Lacy has impressive cutback ability and above-average vision. He has the power teams want from a feature back and plenty of speed to break into the next level. He finds his gaps like a seasoned veteran, and that forces opposing defenses to mind the gaps and stay honest.

And the fact that the Packers are able to actually run the ball is helping out the pass game immensely. Before, it was difficult to sell a play action pass, because teams weren't threatened by the potential of the play being a run. To see how effective it has become, you need only look to this season's Week 6 game against the Baltimore Ravens.

In the end, Lacy carried the ball 23 times for 120 yards, and that had the Ravens in man-to-man coverage by the end of the game. Late in the third quarter, Rodgers hit Jordy Nelson for a 64-yard touchdown pass that came off a play action fake. Rodgers faked to Lacy, and the safety bit on it. Nelson beat his corner easily and that put the Packers up, 16-3, allowing them to hold off the fourth quarter comeback.

Taking a look at the Pro Football Focus signature stats is illuminating. In that game, Rodgers had 25 drop backs that weren't classified as play action. In those drop backs, he completed 10 passes for 201 yards, with no touchdowns and an interception. That's a QB rating of 59.1 without play action. Rodgers had 12 drop backs in which he ran play action, and completed seven of 10 pass attempts for 114 yards and a touchdown, good for a quarterback rating of 141.3.
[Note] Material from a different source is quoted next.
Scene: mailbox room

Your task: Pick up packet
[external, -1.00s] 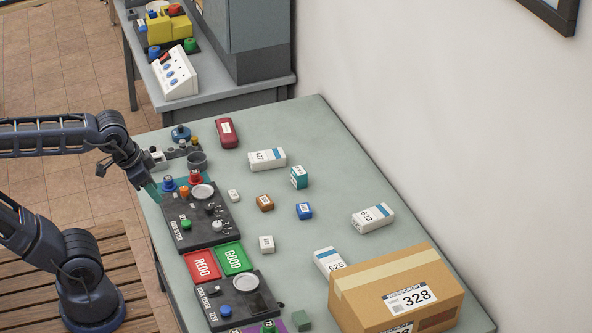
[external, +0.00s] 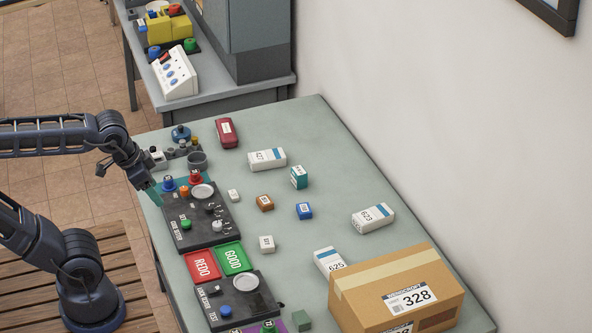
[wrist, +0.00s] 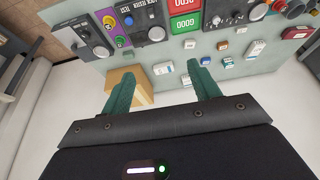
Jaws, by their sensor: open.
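Several white packets with blue bands and printed numbers lie on the table, and I cannot tell which one the task names. One packet (external: 267,160) lies at the back, one marked 623 (external: 373,219) at the right, and one marked 625 (external: 329,262) beside the cardboard box. My gripper (external: 153,190) is at the table's left edge, by the upper black test panel, apart from all the packets. In the wrist view its two teal fingers (wrist: 160,72) are spread with nothing held between them.
A large cardboard box (external: 395,290) stands at the front right. Black test panels (external: 180,212) and the red and green trays (external: 232,258) line the left side. Small boxes, one blue (external: 304,211) and one brown (external: 265,203), sit mid-table. A wall bounds the right.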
Over the past few years, the Packers have been a one-dimensional team. That singular dimension has been really, really good, but adding another one effectively has made them more dangerous than ever. The Packers still have a few issues to iron out, but Lacy is an excellent fit for an offense that has desperately needed help at the running back position, and having guys such as Franklin and Starks around also doesn't hurt.